Transcribe word for word each line from the one containing "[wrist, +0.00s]" to the final line of the data, both included. Skip the pictures.

**Provided material**

==*==

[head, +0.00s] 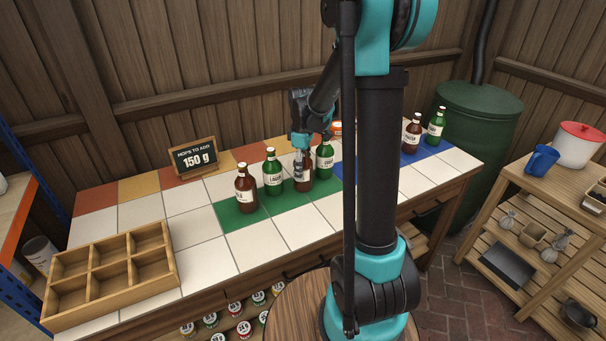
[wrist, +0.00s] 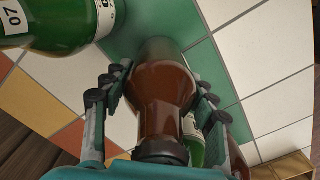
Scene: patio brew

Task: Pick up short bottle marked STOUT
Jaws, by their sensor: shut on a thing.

==*==

**Answer**
[wrist, +0.00s] 
Scene: patio brew

Task: Pick up short bottle marked STOUT
Jaws, by their sensor: shut on a thing.

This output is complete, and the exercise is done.